POLITICAL SENSITIVITY?

The widespread perception of the understating of inflation is cited as a reason in polls for the erosion of popularity of President Fernandez, who took office in December.

The Poliarquia Consulters polling firm show her approval rating fall from 56 percent January to 47 percent in March.

The government has tried to curb inflation by signing price accords with companies and also limiting grains and beef exports. But analysts in Buenos Aires and on Wall Street widely believe that current policies will not curb inflation.

"Poverty and extreme poverty, taking into account the real prices hikes in foods, is undoubtedly increasing," said economist Jose Luis Espert, who is a government critic.

"With this inflation rate, salaries in real terms stop going up. We have more poverty and extreme poverty and the distribution of wealth, the flagship of this government, starts deteriorating," he added.

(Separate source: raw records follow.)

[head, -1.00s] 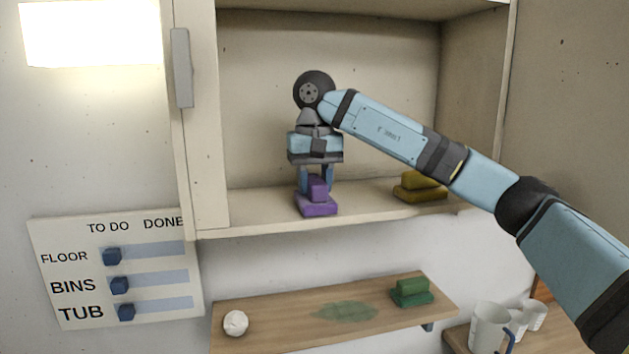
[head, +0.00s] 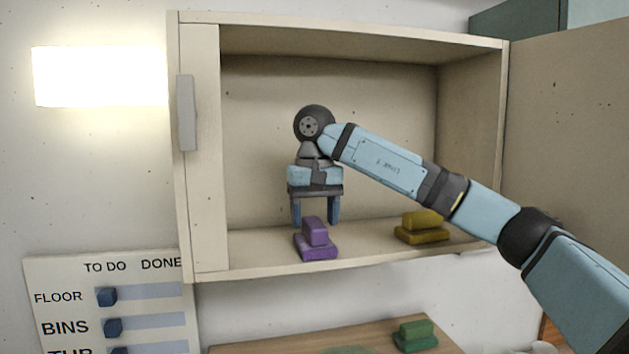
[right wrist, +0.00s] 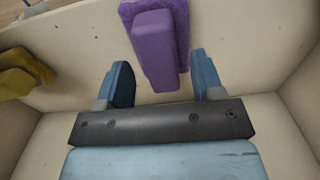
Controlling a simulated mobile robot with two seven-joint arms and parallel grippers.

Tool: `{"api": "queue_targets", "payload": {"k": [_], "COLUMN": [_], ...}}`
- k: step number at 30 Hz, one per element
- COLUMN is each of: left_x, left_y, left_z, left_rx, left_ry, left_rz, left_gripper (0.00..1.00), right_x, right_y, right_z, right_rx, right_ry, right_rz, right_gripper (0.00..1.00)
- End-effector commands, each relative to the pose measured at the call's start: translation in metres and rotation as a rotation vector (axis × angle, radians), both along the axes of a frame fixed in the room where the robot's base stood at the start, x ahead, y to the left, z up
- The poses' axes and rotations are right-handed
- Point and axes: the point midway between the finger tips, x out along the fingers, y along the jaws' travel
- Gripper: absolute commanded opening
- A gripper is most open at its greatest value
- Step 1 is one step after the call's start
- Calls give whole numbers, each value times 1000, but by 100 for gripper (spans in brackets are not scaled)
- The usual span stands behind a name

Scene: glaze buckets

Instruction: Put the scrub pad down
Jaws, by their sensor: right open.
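A purple scrub pad (head: 317,246) with a raised grip block rests on the cabinet floor near its front edge. It also shows in the right wrist view (right wrist: 155,48), ahead of and between the fingers. My right gripper (head: 315,222) is open above and behind the pad, with its two blue fingers spread apart and pointing down. In the right wrist view its fingers (right wrist: 164,82) stand clear of the grip block on both sides. My left gripper is not seen.
A yellow pad (head: 422,227) sits to the right on the same cabinet floor (head: 362,238). A green pad (head: 414,335) lies on the wooden shelf (head: 290,340) below. A board with sliders (head: 110,300) hangs at left. The cabinet floor left of the purple pad is clear.

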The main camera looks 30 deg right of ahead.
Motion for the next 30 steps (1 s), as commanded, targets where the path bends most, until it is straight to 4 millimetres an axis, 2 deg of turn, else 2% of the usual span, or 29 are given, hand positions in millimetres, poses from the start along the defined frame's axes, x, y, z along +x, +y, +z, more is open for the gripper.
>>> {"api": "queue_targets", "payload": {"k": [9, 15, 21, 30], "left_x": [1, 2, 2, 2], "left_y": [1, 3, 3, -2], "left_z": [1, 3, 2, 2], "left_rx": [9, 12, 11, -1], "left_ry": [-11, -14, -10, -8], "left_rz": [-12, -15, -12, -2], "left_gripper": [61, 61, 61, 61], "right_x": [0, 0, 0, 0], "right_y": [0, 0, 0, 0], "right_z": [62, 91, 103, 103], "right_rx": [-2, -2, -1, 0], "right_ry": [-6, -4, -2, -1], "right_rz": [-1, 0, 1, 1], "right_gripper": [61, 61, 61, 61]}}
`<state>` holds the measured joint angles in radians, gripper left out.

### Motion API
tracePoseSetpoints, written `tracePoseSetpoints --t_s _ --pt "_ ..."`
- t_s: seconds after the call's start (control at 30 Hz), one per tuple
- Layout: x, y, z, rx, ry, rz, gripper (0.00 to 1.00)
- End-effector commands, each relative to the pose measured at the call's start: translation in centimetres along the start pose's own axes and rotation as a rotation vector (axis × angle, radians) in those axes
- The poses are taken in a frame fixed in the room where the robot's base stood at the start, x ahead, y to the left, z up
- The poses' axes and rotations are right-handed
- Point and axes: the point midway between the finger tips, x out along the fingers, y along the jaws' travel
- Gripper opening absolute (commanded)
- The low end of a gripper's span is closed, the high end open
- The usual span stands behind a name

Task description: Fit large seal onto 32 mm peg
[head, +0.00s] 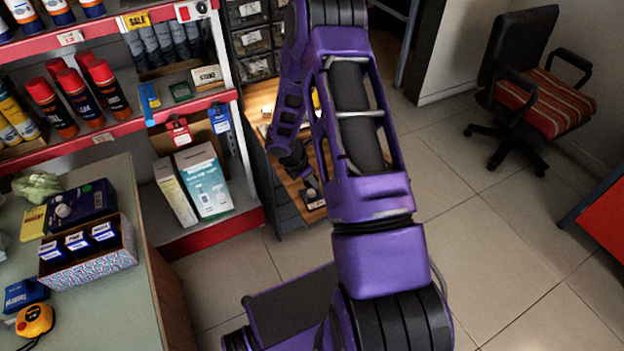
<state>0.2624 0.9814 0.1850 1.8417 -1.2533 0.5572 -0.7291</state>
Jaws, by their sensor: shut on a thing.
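My gripper (311,187) is small in the head view, low over the front part of a wooden worktop (292,187). It is shut on something too small and dark to make out. A small dark item with a pale part (316,204) lies on the worktop right by the fingertips; I cannot tell whether they touch it. I cannot make out the large seal or the 32 mm peg. My own purple arm hides the right part of the worktop.
Red-edged shelves (110,133) with spray cans and boxes stand left of the worktop. A counter (115,310) with a patterned box (92,266) and a tape measure (35,320) is at the lower left. An office chair (535,100) stands at the right. The tiled floor between is clear.

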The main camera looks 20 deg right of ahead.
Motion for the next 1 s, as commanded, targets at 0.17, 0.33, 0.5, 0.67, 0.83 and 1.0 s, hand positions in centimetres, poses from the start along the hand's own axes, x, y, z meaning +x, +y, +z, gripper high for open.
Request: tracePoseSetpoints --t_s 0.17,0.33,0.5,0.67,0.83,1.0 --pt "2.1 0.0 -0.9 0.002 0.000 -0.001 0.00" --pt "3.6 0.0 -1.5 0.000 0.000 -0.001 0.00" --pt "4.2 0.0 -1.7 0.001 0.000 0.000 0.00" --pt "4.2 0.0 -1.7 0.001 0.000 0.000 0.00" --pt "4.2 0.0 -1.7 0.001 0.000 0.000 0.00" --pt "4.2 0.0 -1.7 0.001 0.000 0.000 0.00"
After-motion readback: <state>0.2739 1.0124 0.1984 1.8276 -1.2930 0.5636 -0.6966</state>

Argentina's official poverty line for a four-member family was last calculated at $308, the minimum seen needed to pay for food and consumer staples and key services and transport.

ANTI-POVERTY TREND AT AN END?

"The goal to reduce poverty, shared by the government and the society, is tied to a decrease in inflation," the local labor issue consultancy SEL said in a report.

"The most important fact is that the number of poor would have risen by 1.3 million people in 2007, breaking the (downward poverty) trend seen since 2003," it added.

SEL calculates the second half 2007 poverty rate at 30 percent, up from 28 percent in the first half.

In the absence of up-to-date official data, anecdotal evidence suggests growing poverty.

Social workers say they are noticing an increase in children coming to government-funded food programs.

"We see there is more demand. Continuously people come here to ask" for help, said Mirta Vissani, manager of a public kitchen where at least 100 children a day come for a hot meal.

"There are lots of informal workers who get little pay and prices are rising. People complain all the time because they don't get enough money. I don't understand the government statistics. Who is the economy growing for?" she said.

EXTREME POVERTY

Sociologist Artemio Lopez said food price increases have a disproportionate impact on the extremely poor.

"We see poverty keeping steady in general terms, but extreme poverty is different because the impact of the food prices is really strong," he said.

Extreme poverty -- defined as the inability to purchase a basic $46 worth of food per month per person -- peaked at almost 28 percent in the first half of 2003 and fell steadily to 8.2 percent in the same period of 2007.

"We suspect poverty has risen because the informal workers' income grew less than the real price of basic goods," said Jorge Colina, chief of research at Idesa Consultancy.